In 1979 Pemba was awarded an honorary Master of Arts degree by the University of Fort Hare. He had handed over the running of his store to his family and was painting full-time. He began to portray the Xhosa people practicing their traditional customs in an urban rather than rural setting. By the end of the eighties he had become one of South Africa’s most revered black artists, finally receiving recognition for his contribution to South African art. Commercial success followed, culminating in two very successful exhibitions at the Everard Read Gallery in Johannesburg in 1991 and 1992.
In 1996 he was the subject of a large touring retrospective exhibition organised by the South African National Gallery, with a catalogue edited by Hayden Proud and Barry Feinberg. The same year saw the publication of a monograph on the artist by Sarah Hudleston, ‘George Pemba:Against All Odds’.
Despite years of adversity and poverty, George Pemba’s painting career spanned six decades - providing a visual history of what he had witnessed in a transforming South Africa. Working mostly in isolation, he had established himself as a pioneer of social realism, taking his inspiration from the realities and struggles of urban black people’s everyday lives in a troubled South Africa.

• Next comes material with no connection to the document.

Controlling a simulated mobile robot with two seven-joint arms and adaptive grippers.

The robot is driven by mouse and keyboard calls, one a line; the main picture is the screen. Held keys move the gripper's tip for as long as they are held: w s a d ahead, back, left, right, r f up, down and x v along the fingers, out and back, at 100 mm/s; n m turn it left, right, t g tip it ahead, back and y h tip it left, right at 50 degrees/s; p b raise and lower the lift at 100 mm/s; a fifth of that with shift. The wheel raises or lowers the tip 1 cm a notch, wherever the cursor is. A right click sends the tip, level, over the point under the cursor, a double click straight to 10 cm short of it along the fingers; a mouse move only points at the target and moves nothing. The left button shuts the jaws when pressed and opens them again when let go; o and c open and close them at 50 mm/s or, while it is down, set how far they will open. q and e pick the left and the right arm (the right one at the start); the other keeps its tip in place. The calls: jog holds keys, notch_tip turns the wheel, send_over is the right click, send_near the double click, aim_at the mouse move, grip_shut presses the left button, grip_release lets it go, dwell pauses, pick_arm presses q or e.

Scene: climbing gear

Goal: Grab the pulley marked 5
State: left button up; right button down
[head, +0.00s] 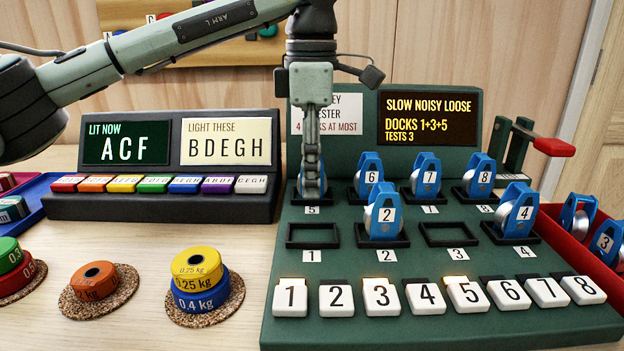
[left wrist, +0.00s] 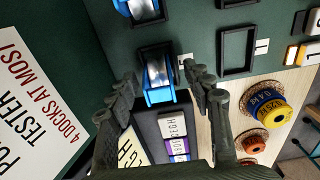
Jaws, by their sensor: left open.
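My left gripper (head: 312,182) points down over the dock labelled 5, in the back row of the green pulley tester (head: 400,262). In the left wrist view a blue pulley with a silver wheel (left wrist: 158,78) stands at that dock, between the two open fingers (left wrist: 164,88). I see gaps beside it and no clear grip. Its number does not show, and in the head view my gripper mostly hides it. My right gripper is not in view.
Pulley 6 (head: 370,170) stands close to the right of my left gripper, then pulleys 7 (head: 426,172) and 8 (head: 480,172). Pulley 2 (head: 382,216) stands in front. Docks 1 (head: 312,246) and 3 (head: 448,244) are empty. A lit-letter panel (head: 160,208) is at left.

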As Proud concludes in his obituary, ‘Pemba was an artist in love with painting, unashamedly claiming the best of both European and African traditions as his own. Possessed of a deep humility, a profound sense of human dignity, and a loving sense of humor, his memory deserves a special place in the nation’s heart’.
Bibliography
Proud, Hayden & Feinberg, Barry (Ed.). George Milwa Mnyaluza Pemba: Retrospective Exhibition Catalogue. Cape Town: SA National Gallery, 1996.
Jacqueline Nolte, ‘Sources and Style in the oil paintings of George Milwa Mnyaluza Pemba’, In Proud (ed).. pp.33-73
Hudleston, Satah, George Pemba – Against All Odds, Johannesburg, 1996.